Two Dublin councils call for abortion law


South Dublin County Council last night called on the Government to legislate for abortion to give effect to the Supreme Court decision in the X case.

The same issue caused a row at a meeting of Fingal County Council in north Dublin when a similar resolution was carried.

The motion tabled at the South Dublin County Council meeting by Labour councillor Chris Bond amended an earlier motion calling for the making of “safe and legal abortion available on demand of women in Ireland”, which was also tabled by Mr Bond.

Proposing his amended motion, Mr Bond said it was 20 years since the Supreme Court decision on the X case and it was time legislation was brought in to allow for abortion in such circumstances.

He acknowledged the fact that some people believed rights to abortion should be restricted, but said others believed in the right of women to choose abortion.

He said he believed the X case should be seen as a separate set of circumstances in which women who had been raped should have the right to access abortion.

Even many of those who felt abortion should be restricted have agreed that women who have been raped should have access to abortion, he said.

Labour councillor Mick Duff supported the motion, saying legislation on the X case was “long overdue”.

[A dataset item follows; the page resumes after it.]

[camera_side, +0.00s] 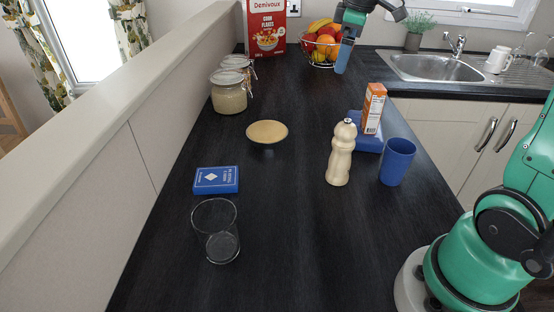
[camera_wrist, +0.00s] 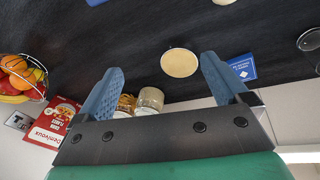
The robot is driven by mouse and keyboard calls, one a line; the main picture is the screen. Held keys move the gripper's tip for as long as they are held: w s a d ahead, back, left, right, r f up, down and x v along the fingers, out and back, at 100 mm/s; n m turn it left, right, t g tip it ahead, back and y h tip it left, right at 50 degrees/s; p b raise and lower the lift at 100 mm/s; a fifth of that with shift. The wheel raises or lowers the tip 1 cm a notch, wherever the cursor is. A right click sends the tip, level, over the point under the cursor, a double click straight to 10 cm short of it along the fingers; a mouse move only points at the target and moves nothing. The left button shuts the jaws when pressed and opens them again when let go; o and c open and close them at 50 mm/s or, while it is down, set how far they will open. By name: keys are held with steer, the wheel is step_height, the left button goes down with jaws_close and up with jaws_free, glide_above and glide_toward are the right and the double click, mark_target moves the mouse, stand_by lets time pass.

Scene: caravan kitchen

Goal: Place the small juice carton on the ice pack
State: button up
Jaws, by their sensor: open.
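The small juice carton (camera_side: 374,108), orange and white, stands upright on the blue ice pack (camera_side: 369,145) at the right of the counter in the side view. The carton hides part of the pack. My gripper (camera_side: 344,62) is up at the back, in front of the fruit bowl and apart from the carton. In the wrist view my gripper (camera_wrist: 162,84) has its two blue fingers wide apart with nothing held between them. I cannot make out the carton or the ice pack in the wrist view.
A cream pepper mill (camera_side: 341,153) and a blue cup (camera_side: 397,162) stand close in front of the ice pack. A tan bowl (camera_side: 267,131), blue card box (camera_side: 216,180), and clear glass (camera_side: 217,230) are left. Fruit bowl (camera_side: 322,46), cereal box (camera_side: 265,27) and jars (camera_side: 229,92) are behind.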

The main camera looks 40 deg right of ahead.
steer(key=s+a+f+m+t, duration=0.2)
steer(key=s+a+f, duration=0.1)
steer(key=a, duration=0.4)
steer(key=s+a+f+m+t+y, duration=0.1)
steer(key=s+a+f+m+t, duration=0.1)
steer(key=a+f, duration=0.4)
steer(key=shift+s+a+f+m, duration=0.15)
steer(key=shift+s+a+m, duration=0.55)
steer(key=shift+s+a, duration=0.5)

He said it was “abhorrent” that women in such circumstances had to travel for abortions.

Councillor Pamela Kearns said it was not correct to say the issue had no place on the agenda. “It is what we are faced with on the doorsteps and should be discussed here.”

Fianna Fáil councillor Eamonn Walsh said while people were genuinely concerned he felt it was not appropriate to legislate on the basis of the X case. The motion was “premature” in advance of a key Government report on the issue.

Mr Walsh also said he felt to legislate for abortion on the basis of the X case would be “tantamount to allowing abortion on demand”.

A row broke out in the chamber at a meeting of Fingal County Council as councillor Ruth Coppinger of the Socialist Party spoke on a motion she had tabled calling on the Government to legislate for the X case Supreme Court ruling. Labour councillor Tom Kelleher said he could not hear the proceedings due to a protest outside which he claimed had been organised by Ms Coppinger.

Ms Coppinger said the protest had been organised by the Balbriggan campaign against the household charge.

The motion calling for legislation on abortion was carried by eight votes to two with three abstentions.

The meeting also heard a claim that some people in north Dublin were concerned they may face prosecution because they were “duped” into not paying the household charge.